— Start SUPPLIED DATA —

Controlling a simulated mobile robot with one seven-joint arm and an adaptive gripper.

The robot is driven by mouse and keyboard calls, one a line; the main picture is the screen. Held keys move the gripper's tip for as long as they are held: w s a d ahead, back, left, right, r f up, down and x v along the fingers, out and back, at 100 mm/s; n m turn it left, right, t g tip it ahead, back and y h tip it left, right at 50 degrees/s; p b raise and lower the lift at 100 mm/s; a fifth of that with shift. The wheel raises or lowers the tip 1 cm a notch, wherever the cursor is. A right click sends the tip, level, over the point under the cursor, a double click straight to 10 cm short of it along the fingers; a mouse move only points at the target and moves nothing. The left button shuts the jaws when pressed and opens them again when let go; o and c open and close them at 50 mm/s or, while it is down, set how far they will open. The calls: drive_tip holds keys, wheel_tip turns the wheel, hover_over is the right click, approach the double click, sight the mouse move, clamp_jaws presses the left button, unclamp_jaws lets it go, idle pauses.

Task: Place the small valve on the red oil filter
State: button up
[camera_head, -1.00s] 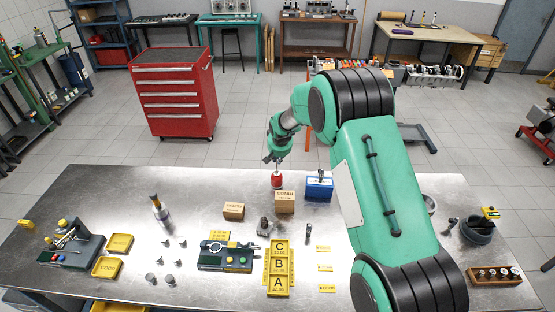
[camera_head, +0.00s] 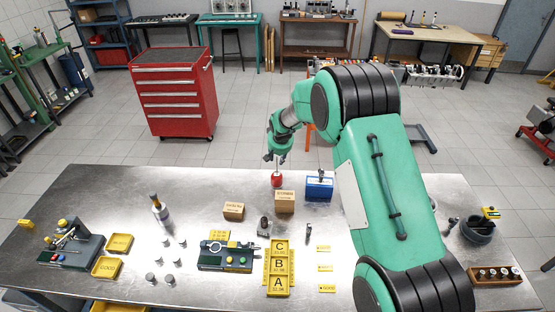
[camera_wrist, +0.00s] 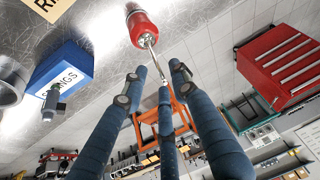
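The red oil filter (camera_head: 277,181) stands upright near the far edge of the metal table, and also shows at the top of the wrist view (camera_wrist: 143,30). The small valve (camera_wrist: 152,50), a thin silver stem with a wider pale head, stands with its head on the filter's top and its stem toward my gripper. The stem also shows faintly in the head view. My gripper (camera_head: 276,158) is directly above the filter. In the wrist view its three blue-grey fingers (camera_wrist: 160,76) are spread around the stem's end, with visible gaps; it looks open.
A blue box (camera_head: 319,190) stands just right of the filter, and a cardboard box (camera_head: 285,203) stands in front of it. Another small box (camera_head: 234,211) is to the left. Table space left of the filter is clear.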

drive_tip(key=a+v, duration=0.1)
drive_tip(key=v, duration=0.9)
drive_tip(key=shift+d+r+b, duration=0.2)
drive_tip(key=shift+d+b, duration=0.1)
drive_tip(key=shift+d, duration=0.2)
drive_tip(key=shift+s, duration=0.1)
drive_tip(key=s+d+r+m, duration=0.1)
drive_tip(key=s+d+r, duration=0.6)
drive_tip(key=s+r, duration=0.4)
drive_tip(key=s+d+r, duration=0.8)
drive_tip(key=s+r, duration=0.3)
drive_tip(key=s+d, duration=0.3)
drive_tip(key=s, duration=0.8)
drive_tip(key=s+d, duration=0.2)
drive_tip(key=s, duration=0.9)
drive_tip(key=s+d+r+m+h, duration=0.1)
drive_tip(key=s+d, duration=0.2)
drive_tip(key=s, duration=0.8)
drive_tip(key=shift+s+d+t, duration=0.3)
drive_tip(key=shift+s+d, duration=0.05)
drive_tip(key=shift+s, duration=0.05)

— End SUPPLIED DATA —

• _GOAL_: Copy all the data exactly as written, but skip any picture.

• _RESPONSE FOR THIS EXERCISE_:
Controlling a simulated mobile robot with one seven-joint arm and an adaptive gripper.

The robot is driven by mouse and keyboard calls, one a line; the main picture is the screen. Held keys move the gripper's tip for as long as they are held: w s a d ahead, back, left, right, r f up, down and x v along the fingers, out and back, at 100 mm/s; n m turn it left, right, t g tip it ahead, back and y h tip it left, right at 50 degrees/s; p b raise and lower the lift at 100 mm/s; a fifth of that with shift. The wheel raises or lowers the tip 1 cm a notch, wherever the cursor is. A right click sends the tip, level, over the point under the cursor, a double click straight to 10 cm short of it along the fingers; a mouse move only points at the target and moves nothing. The left button shuts the jaws when pressed and opens them again when let go; o and c open and close them at 50 mm/s or, while it is down, set how far they will open. The calls: drive_tip holds keys, wheel_tip turns the wheel, hover_over is the right click, approach the double click, sight the mouse move, clamp_jaws presses the left button, unclamp_jaws lets it go, idle pauses.

Task: Place the small valve on the red oil filter
State: button up
[camera_head, -1.00s] 
[camera_head, +0.00s] 
[camera_wrist, +0.00s] 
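The red oil filter (camera_head: 277,181) stands upright near the far edge of the metal table, and also shows at the top of the wrist view (camera_wrist: 143,30). The small valve (camera_wrist: 152,50), a thin silver stem with a wider pale head, stands with its head on the filter's top and its stem toward my gripper. The stem also shows faintly in the head view. My gripper (camera_head: 276,158) is directly above the filter. In the wrist view its three blue-grey fingers (camera_wrist: 160,76) are spread around the stem's end, with visible gaps; it looks open.
A blue box (camera_head: 319,190) stands just right of the filter, and a cardboard box (camera_head: 285,203) stands in front of it. Another small box (camera_head: 234,211) is to the left. Table space left of the filter is clear.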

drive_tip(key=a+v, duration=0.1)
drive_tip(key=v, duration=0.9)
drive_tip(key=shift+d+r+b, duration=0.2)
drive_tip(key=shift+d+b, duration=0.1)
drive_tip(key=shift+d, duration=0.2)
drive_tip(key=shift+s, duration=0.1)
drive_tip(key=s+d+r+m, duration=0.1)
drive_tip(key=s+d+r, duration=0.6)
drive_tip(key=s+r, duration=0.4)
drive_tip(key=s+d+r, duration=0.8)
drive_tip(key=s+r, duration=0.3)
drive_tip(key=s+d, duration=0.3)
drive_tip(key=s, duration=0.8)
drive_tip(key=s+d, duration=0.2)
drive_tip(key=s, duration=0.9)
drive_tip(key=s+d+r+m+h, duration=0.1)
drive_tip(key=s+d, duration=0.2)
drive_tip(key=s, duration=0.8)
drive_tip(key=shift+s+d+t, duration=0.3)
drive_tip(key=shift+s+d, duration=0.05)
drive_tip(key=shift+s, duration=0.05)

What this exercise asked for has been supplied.